This attempt to shock people has led to a stream of ridiculous statements from officials. If there is a competition amongst them, then Bruno Retailleau, the interior minister, is the clear winner. He has warned that smoking a joint is akin to “two bullets in the head of a five-year-old kid; this is a youth who has been stabbed 50 times with a knife and burned alive.”
Over the years, there has been an undeniable rise in violence. A book published last year looked at the phenomenon of young “shooters” – children and young adults who become involved in gun violence. The authors argued that young shooters were similar to sicarios, Mexico’s notorious killers for hire. The parallel between France and the world’s most violent country for drug trafficking quickly spread. Retailleau, the interior minister (yes, him again) claimed there had been a “Mexicanisation” of France.
The comparison is absurd. Mexico holds the record for disappearances and deaths related to the war on drugs. Amnesty International, citing Mexican government data, says that some 30 people disappear every day in the country. This equates to more than one person every hour, and a total of almost 11,000 people annually. In France, there were 110 deaths linked to drug trafficking in 2024, according to interior ministry data.
France is just one of many countries taking an ever-more repressive approach to drugs. Ann Fordham is the director of the International Drug Policy Consortium, a global network of over 190 NGOs that promotes person-centred, rights-affirming drug policies at the national, regional and international levels. She told Statewatch:
“The reality that we see across the globe is that repressive measures have comprehensively failed to suppress the drug trade and have instead led to the drastic erosion of fundamental rights. This move in France is unfortunately no exception.”
These quick fixes get their proponents headlines in the press, but they provide few positive long-term results. The French Court of Auditors recently warned that the entire system of youth assistance is screaming for survival. It requires long-term human and financial investment. Instead, resources are directed elsewhere.
A government report on limiting children’s involvement in drug trafficking proposed a number of potential solutions to the problem. They include proposals for better follow-up from local services in providing care, and improved social services for the youth and their families. They do not include proposals to give the police military-grade surveillance powers. That, however, is precisely what is happening.
Successive French governments have introduced new police surveillance powers. Earlier this year, the current administration decided to continue with the controversial experiment in automated, algorithmic video surveillance that was introduced for the Olympic Games.
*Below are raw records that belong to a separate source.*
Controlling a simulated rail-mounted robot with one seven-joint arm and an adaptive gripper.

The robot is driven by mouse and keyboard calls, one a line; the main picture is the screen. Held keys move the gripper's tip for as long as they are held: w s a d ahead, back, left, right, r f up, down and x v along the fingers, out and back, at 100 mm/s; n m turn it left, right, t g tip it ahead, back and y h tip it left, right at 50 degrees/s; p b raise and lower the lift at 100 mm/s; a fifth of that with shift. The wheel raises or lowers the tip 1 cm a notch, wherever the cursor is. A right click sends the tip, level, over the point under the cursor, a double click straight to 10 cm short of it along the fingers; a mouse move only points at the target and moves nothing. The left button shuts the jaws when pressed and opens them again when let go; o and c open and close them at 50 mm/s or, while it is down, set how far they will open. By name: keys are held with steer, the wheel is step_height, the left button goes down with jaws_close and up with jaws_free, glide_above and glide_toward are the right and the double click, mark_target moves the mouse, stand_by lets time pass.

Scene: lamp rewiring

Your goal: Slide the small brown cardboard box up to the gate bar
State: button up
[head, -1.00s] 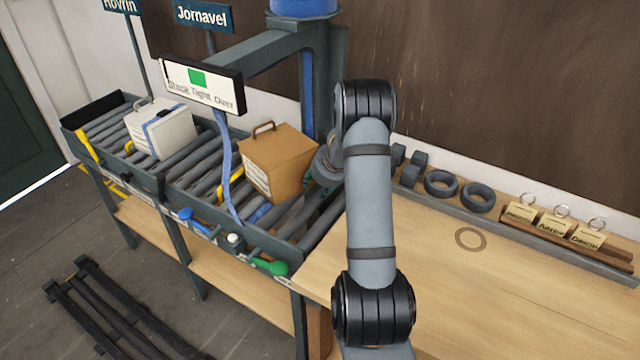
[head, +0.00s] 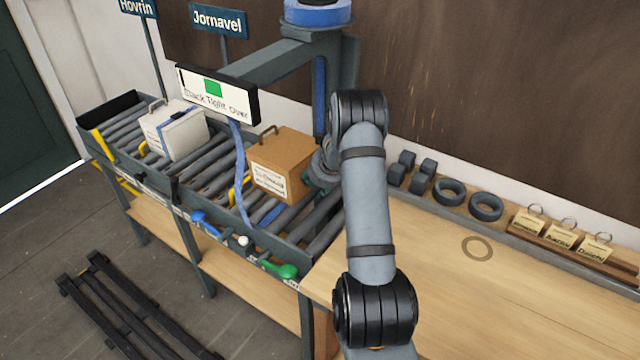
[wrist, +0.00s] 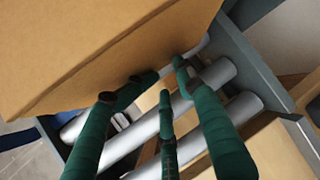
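The brown cardboard box (head: 281,165), with a handle on top and a white label, sits on the roller conveyor (head: 325,226). A yellow bar (head: 240,188) stands just left of the box, perhaps the gate bar; I cannot tell whether they touch. My gripper (head: 320,172) is at the box's right side, mostly hidden behind my arm in the head view. In the wrist view, my gripper's green fingers (wrist: 165,72) are apart with nothing held between them, low against or very near the box's face (wrist: 95,50).
A white box (head: 173,131) with a blue strap stands farther left on the rollers. The wooden bench (head: 430,285) is mostly clear.

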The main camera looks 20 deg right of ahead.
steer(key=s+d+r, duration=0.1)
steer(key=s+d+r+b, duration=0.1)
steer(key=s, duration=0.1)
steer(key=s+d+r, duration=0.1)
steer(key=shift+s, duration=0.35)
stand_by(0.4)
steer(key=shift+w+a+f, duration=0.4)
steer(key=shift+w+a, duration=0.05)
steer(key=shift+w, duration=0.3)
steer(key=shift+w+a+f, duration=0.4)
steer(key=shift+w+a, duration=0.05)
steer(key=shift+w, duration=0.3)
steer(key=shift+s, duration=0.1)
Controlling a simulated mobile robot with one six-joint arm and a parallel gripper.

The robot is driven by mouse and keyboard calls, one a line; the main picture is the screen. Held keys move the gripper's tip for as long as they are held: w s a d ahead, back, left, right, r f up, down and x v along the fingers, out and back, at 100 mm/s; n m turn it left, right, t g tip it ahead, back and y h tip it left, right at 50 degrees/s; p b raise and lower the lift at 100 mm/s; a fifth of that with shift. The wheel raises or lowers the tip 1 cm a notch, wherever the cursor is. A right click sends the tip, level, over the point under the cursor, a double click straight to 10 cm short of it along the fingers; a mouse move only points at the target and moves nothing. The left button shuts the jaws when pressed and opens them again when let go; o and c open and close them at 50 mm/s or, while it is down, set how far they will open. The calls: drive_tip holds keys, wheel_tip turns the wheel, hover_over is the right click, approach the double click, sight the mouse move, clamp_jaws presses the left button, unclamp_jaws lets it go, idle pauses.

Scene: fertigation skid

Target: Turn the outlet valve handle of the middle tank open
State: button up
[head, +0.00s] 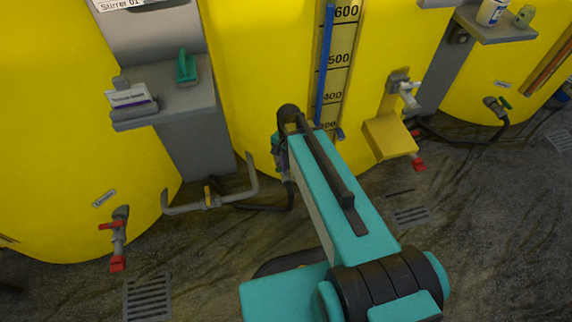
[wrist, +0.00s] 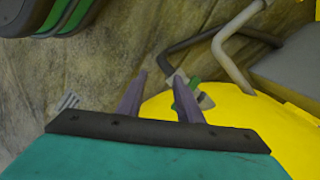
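The middle tank (head: 255,60) is yellow with a level scale (head: 337,70) on its front. My arm covers its lower front in the head view, so the outlet valve and my gripper's fingers cannot be made out there. In the wrist view my gripper (wrist: 160,85) has its two purple-grey fingers spread apart with a gap between them. A valve with a green handle (wrist: 194,86) shows right beside and partly behind the right finger, against the yellow tank wall (wrist: 160,112). I cannot tell whether the finger touches the handle.
The left tank has a red-handled valve (head: 110,226); the right tank has a green-handled one (head: 506,104). A grey pipe (head: 215,203) runs low between the left and middle tanks. A grey shelf (head: 165,105) and a yellow box (head: 389,138) stick out. Floor drains (head: 147,298) lie in front.

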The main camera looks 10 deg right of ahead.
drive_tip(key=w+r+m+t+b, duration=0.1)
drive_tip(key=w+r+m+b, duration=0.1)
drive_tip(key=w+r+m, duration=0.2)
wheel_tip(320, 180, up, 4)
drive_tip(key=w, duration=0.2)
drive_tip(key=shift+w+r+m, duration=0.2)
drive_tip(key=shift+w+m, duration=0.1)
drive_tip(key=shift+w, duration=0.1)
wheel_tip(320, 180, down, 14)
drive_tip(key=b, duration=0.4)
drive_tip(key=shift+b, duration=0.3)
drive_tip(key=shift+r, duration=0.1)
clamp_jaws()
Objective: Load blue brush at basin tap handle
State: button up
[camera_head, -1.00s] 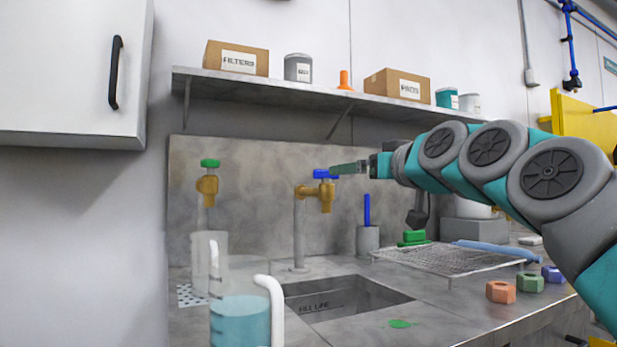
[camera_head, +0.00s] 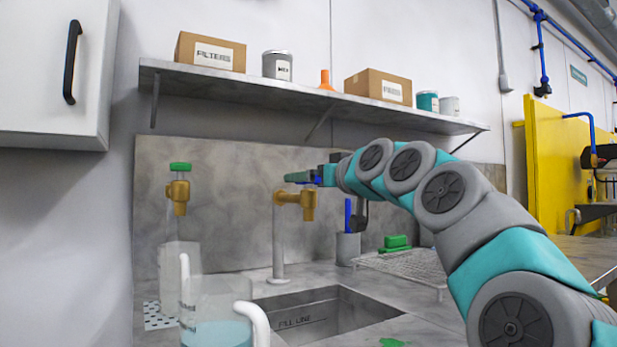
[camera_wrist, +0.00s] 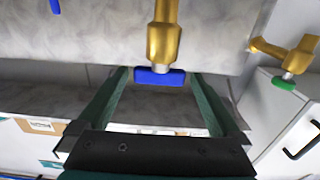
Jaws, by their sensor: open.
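The basin tap (camera_head: 295,198) is brass on a grey pipe behind the sink. Its blue handle (camera_wrist: 160,77) shows in the wrist view between the fingertips of my gripper (camera_wrist: 160,88), with a gap on each side. In the head view my gripper (camera_head: 300,177) is at handle height and hides most of the blue handle. The fingers are open and hold nothing. The blue brush (camera_head: 348,215) stands upright in a grey cup (camera_head: 348,250) right of the tap; only its handle shows.
A second brass tap (camera_head: 179,195) with a green handle is at the left. A clear jug (camera_head: 215,310) of blue liquid stands by the sink (camera_head: 325,312). A wire rack (camera_head: 410,266) and a green block (camera_head: 396,242) lie right of the cup. A shelf (camera_head: 300,103) runs above.

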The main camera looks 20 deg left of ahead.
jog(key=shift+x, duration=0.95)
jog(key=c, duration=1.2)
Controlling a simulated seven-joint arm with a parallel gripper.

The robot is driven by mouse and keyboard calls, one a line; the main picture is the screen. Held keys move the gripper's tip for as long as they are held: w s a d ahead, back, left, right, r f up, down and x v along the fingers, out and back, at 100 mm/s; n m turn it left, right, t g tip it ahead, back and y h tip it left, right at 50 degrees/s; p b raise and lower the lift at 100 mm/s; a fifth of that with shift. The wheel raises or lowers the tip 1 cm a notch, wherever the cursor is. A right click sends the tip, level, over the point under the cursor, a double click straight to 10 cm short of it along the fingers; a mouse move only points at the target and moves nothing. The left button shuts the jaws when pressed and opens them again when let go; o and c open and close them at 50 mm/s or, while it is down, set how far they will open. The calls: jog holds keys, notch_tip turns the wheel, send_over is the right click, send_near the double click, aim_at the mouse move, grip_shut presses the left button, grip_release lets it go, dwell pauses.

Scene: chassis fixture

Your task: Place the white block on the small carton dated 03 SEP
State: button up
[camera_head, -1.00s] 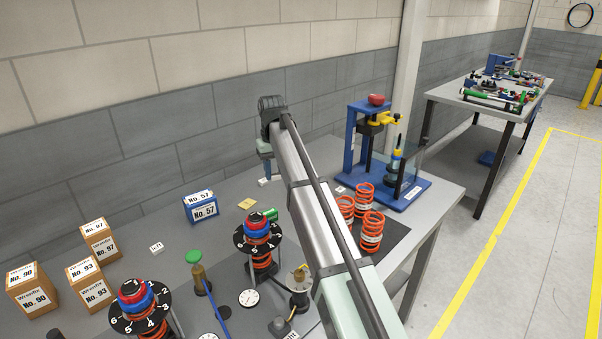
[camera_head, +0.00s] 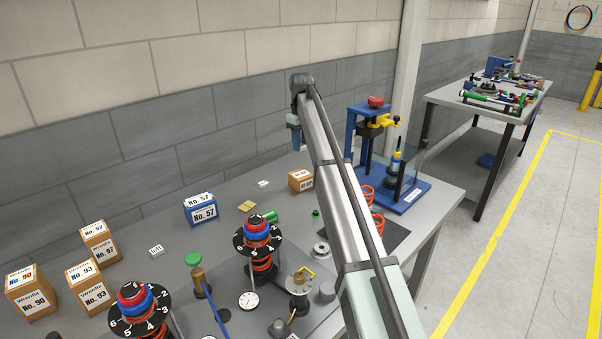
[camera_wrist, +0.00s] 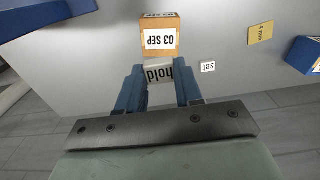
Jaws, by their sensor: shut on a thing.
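My gripper (camera_wrist: 160,90) is shut on a white block (camera_wrist: 158,74) marked "hold", between its two blue fingers in the wrist view. The small brown carton (camera_wrist: 160,38) dated 03 SEP is just beyond the block there, and the block overlaps the carton's near edge in the picture. I cannot tell whether they touch. In the head view my gripper (camera_head: 295,143) hangs beside and above a small brown carton (camera_head: 300,180), partly hidden by my arm. The held block is not clear in that view.
A white tag marked "set" (camera_wrist: 208,67) lies to the right of the block. A yellow "4 mm" piece (camera_wrist: 261,33) and a blue No. 57 box (camera_head: 201,209) are nearby. Dial stands (camera_head: 257,235) and orange springs (camera_head: 377,222) stand in front and to the right.

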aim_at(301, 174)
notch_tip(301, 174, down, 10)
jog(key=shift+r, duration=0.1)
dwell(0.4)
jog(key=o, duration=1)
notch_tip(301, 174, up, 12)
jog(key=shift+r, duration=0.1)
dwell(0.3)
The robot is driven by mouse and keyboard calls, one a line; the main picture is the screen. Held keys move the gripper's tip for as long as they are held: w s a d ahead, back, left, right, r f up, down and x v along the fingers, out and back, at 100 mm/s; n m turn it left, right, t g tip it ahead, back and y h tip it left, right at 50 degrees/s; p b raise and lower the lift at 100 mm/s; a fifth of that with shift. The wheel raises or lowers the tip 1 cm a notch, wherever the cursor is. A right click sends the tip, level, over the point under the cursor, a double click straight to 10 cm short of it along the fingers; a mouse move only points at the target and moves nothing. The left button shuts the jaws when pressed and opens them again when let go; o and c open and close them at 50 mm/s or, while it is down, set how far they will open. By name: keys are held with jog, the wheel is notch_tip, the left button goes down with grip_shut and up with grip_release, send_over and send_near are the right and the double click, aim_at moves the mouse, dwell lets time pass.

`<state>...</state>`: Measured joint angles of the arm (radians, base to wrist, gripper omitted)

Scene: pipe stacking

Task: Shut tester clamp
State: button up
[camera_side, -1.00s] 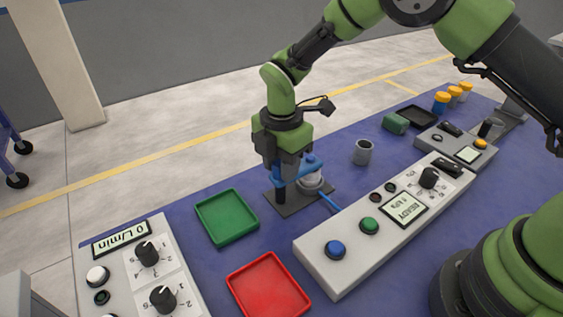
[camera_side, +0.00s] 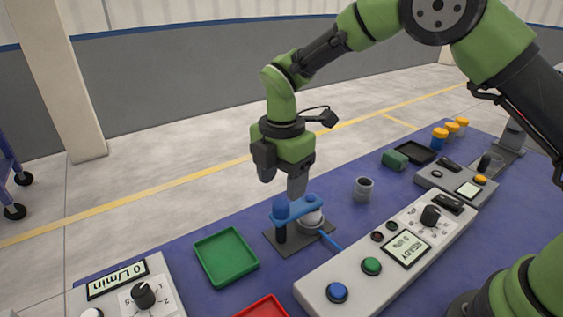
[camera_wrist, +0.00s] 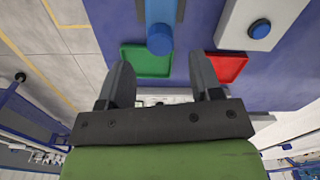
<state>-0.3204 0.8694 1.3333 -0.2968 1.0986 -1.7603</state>
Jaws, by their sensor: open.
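The tester clamp has a blue arm (camera_side: 299,209) that lies level across the top of a light grey round seat (camera_side: 311,222). Its dark post stands on a dark base plate (camera_side: 284,244). A blue upright knob (camera_side: 281,207) rises from the arm's left end; it also shows in the wrist view (camera_wrist: 160,39). My gripper (camera_side: 281,183) is open and empty, just above the knob, fingers pointing down. In the wrist view the fingers (camera_wrist: 162,72) are spread wide with nothing between them. Whether the arm presses on anything in the seat is hidden.
A green tray (camera_side: 226,257) and a red tray (camera_side: 262,308) lie in front. A grey pipe piece (camera_side: 363,189) stands right of the clamp. The tester panel (camera_side: 385,255) with its READY display is close on the right. A blue hose runs from the clamp toward it.

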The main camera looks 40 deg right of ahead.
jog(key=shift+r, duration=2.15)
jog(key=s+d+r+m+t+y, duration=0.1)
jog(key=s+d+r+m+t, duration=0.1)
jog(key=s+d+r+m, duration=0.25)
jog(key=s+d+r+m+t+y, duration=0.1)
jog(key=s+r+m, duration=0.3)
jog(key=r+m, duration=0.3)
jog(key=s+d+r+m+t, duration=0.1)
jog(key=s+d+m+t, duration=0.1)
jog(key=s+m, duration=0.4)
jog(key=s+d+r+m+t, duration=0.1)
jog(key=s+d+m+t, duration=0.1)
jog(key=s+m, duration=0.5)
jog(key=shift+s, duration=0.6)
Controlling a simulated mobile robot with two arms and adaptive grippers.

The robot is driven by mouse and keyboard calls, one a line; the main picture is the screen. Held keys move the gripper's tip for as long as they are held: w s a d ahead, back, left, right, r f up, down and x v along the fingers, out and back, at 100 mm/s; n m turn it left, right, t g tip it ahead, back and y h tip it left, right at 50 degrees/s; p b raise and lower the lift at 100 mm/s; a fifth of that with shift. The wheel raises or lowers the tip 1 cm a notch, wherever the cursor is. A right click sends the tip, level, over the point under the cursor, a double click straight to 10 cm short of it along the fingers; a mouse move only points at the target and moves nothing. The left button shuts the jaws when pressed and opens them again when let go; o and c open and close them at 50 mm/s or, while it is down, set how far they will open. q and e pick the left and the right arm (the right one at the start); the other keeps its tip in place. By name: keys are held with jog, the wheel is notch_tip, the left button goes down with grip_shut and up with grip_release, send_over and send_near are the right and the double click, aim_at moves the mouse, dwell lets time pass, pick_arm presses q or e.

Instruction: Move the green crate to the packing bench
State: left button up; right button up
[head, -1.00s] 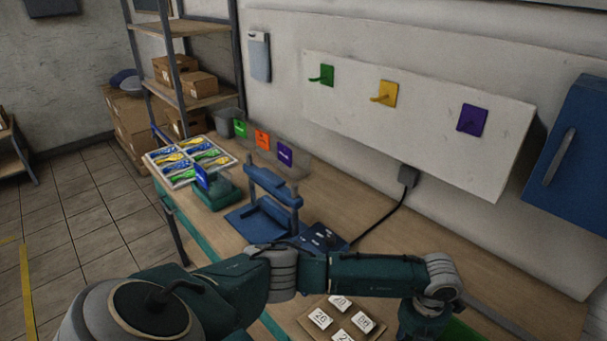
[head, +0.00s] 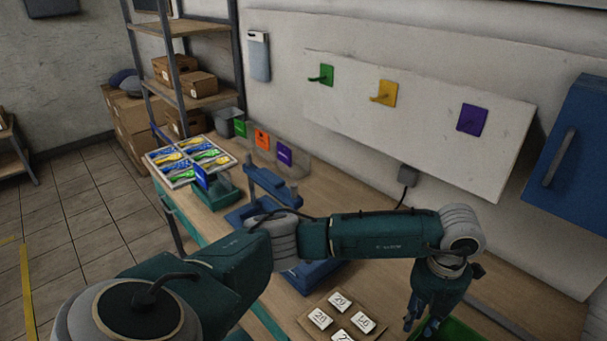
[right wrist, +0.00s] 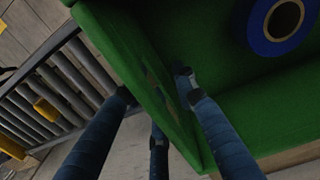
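The green crate (head: 462,331) is at the bottom right of the head view, mostly cut off by the frame. The right wrist view shows its wall (right wrist: 150,62) and green inside up close. My right gripper (right wrist: 155,85) has fingers on both sides of the crate wall. Whether they press on it is not clear.
A card with numbered white tiles (head: 342,318) lies left of the crate on the wooden bench (head: 330,195). A hook board (head: 430,120) and blue cabinet (head: 570,150) are on the wall.

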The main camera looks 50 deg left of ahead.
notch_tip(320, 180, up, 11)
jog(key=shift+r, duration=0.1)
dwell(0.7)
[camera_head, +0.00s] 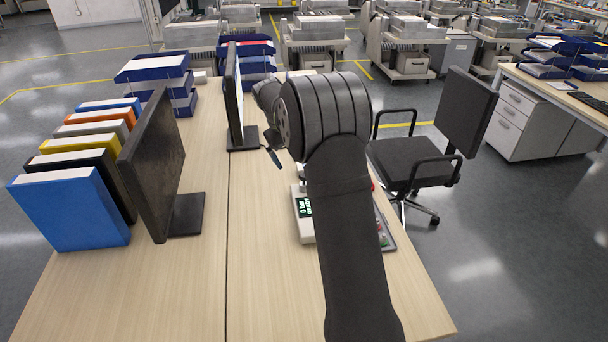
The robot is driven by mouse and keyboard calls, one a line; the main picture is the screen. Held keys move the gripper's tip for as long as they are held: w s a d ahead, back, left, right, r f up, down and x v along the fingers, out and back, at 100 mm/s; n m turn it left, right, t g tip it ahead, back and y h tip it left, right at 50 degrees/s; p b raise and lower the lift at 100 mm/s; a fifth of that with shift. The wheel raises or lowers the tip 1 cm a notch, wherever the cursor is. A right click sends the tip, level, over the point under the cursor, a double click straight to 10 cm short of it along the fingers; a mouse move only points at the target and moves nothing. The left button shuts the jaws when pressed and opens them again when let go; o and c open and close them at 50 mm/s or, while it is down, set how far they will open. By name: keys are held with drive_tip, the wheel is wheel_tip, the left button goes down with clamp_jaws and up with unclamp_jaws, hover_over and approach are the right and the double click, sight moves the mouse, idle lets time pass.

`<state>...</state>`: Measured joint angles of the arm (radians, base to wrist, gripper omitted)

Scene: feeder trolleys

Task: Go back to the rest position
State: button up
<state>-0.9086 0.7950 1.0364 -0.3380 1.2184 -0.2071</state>
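My dark arm rises from the bottom edge over the desk and bends at a large ribbed joint. Past that joint, the wrist points left, near the far monitor. What shows of my gripper (273,150) is a small dark tip beside the joint, above the desk. The rest of it is hidden behind my arm, so its opening and anything in it cannot be made out.
The wooden desk (270,290) holds a near monitor (155,165), a far monitor (233,95), a row of binders (70,215) and blue trays (155,75). A device with a green display (304,212) is partly behind my arm. An office chair (415,160) stands right.

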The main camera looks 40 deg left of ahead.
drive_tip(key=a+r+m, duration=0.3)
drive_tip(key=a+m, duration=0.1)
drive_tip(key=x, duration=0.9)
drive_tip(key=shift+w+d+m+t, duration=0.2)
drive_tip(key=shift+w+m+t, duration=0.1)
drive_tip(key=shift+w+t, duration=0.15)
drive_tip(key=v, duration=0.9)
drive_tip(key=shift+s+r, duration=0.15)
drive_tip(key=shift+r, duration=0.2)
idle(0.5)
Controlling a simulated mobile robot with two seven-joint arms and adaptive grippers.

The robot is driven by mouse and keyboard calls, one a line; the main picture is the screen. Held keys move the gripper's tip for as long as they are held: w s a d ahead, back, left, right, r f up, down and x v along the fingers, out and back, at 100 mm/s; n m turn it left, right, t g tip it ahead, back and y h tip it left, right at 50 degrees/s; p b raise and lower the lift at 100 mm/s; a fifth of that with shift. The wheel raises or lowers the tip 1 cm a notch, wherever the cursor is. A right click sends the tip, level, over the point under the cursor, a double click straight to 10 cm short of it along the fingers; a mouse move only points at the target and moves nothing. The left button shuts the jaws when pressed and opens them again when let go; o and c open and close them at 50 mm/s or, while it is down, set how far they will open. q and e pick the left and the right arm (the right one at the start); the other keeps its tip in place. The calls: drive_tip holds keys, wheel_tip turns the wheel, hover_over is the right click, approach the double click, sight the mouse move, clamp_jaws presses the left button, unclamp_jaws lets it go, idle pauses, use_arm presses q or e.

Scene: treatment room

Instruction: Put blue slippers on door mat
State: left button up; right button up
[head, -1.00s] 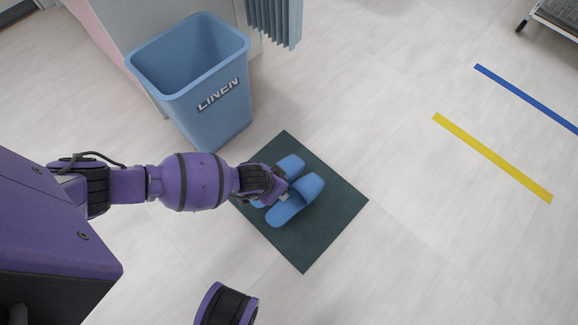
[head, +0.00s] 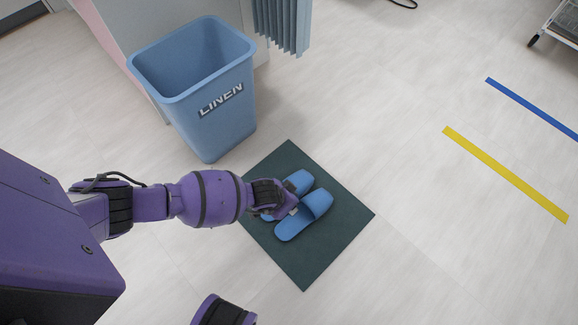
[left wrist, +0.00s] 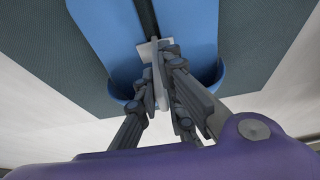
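The pair of blue slippers (head: 307,212) lies side by side over the dark green door mat (head: 310,270), inside its edges as seen from the head. Whether the soles touch the mat is hard to tell. My left gripper (head: 287,208) is at the slippers' near left end. In the left wrist view the slippers (left wrist: 105,30) show with a pale tag (left wrist: 150,50) between them, and the fingers of my left gripper (left wrist: 163,65) close together on this tag. My right gripper is not in view.
A blue linen bin (head: 215,115) stands on the floor just behind the mat, with a blue-grey curtain (head: 283,25) behind it. Yellow tape (head: 505,172) and blue tape (head: 535,110) mark the floor at right. A wheeled cart (head: 560,25) is at the top right. The floor right of the mat is clear.

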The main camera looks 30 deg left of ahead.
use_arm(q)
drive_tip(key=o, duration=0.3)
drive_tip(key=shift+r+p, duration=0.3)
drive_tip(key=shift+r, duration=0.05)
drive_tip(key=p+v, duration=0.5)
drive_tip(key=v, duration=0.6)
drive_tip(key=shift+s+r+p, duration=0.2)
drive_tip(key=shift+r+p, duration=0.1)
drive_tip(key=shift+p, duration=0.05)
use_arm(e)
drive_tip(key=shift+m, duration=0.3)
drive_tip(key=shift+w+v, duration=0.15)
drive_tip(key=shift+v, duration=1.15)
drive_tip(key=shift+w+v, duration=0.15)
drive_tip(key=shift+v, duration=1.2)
Now, it will last until at least 2027. There has been no public impact assessment of its utility.
Under discussion now is a proposal described as “the worst surveillance law in the EU” by Tuta, a company that produces encrypted software. Statewatch, alongside European Digital Rights and 20 other civil society organisations, warned that the proposal came with serious risks for the right to privacy and the rule of law.
One of the measures proposed would force companies to create ‘backdoors’ so that law enforcement agencies can access encrypted communications. This “rips a hole in the hull of private communications,” said Meredith Whittaker, president of the Signal Foundation. (Signal is an encrypted messaging app for secure, private communication, recently made famous by the US government’s war cabinet.)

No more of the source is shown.